What will interest investors more is the further growth drivers for the company. Revankar explains, “We are growing in new geographies and are also focusing on rural markets for growth. We now have 620 branch offices and an additional 515 rural centres”. STFC used to be South-centric earlier, but new branches are being opened across India now. “We are expecting major growth coming from the northern part of the country”, says Revankar. 

The Commercial Vehicles financing market is worth Rs 185000 crore. STFC targets the largest market segment of pre-owned vehicles, accounting for 42 per cent of the total market volume. The market for second-hand truck financing is under-penetrated, as 65-70 per cent of the market is with private financiers who charge high interest rates. Being an organised player and the first mover, STFC has a distinct advantage. Apart from this, we feel that its focus on the rural segment and entry into new and underserved territories would help the company in generating better volumes.

STFC has already started to focus on the new products along with established ones in CV financing. The company has introduced the top-up loan scheme to finance parts like engines, tyres and other working capital requirements. Revankar believes that though the ticket size lower in this segment, it provides access to a new growing market as well as helps service the company’s existing clientele. Though this is not a very fast growing segment, it enables establishing a strong rapport with clients and invites repeat business.

So far, the company had been financing only ‘earning’ vehicles. Going ahead, it has plans to extend loans for private cars too. However, the roadmap on this is not yet clear, and it may be premature to comment on the same.

Another potential growth driver for the Shriram Group would be allotment of banking licences, for which it is also a contender. Though the government has asked the RBI to expedite the process, the recent development of Tata Sons and a few others pulling out of the race has robbed some of the sheen. The management of this company reserves comment on the matter as it is still in gestation.

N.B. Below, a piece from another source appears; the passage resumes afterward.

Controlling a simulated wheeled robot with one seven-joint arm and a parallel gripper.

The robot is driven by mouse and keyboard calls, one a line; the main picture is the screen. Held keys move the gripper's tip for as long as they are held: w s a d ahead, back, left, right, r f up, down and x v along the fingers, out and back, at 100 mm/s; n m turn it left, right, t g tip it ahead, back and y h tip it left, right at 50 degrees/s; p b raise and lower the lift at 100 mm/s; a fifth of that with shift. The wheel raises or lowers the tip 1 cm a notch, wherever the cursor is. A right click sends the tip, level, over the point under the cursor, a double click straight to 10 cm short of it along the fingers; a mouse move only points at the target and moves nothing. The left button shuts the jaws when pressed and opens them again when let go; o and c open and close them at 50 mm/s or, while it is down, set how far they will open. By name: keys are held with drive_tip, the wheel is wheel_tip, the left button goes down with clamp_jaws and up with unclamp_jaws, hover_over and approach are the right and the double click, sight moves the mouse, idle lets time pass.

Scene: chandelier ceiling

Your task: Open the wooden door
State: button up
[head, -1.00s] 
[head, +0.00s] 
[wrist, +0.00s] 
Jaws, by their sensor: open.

Strong Financial Performance 

The company has posted higher topline and bottomline figures for 10 years consecutively. Even during the global recession in 2008, it managed to put in a good financial performance. The only worry here is the income from securitisation. In the second quarter of the current fiscal, this has witnessed some decline as compared to that in FY13. However, the management has stated that it would keep the securitisation income at the current levels.

Outlook 

That STFC has managed to maintain its margins even after growth in advances is truly creditable. Improvement is also expected in the asset quality after two quarters. With the product portfolio also likely to provide some momentum, we expect the performance to improve going ahead. As regards the valuations, the scrip is currently trading at 3x its book value. Though this is in line with its peers, we recommend investors not to jump headlong into the counter. Start accumulating the stock on every dip as it may witness a small downside in the December 2013 quarter. Investors can accumulate the stock with a target price of Rs 720-750 over the next one year.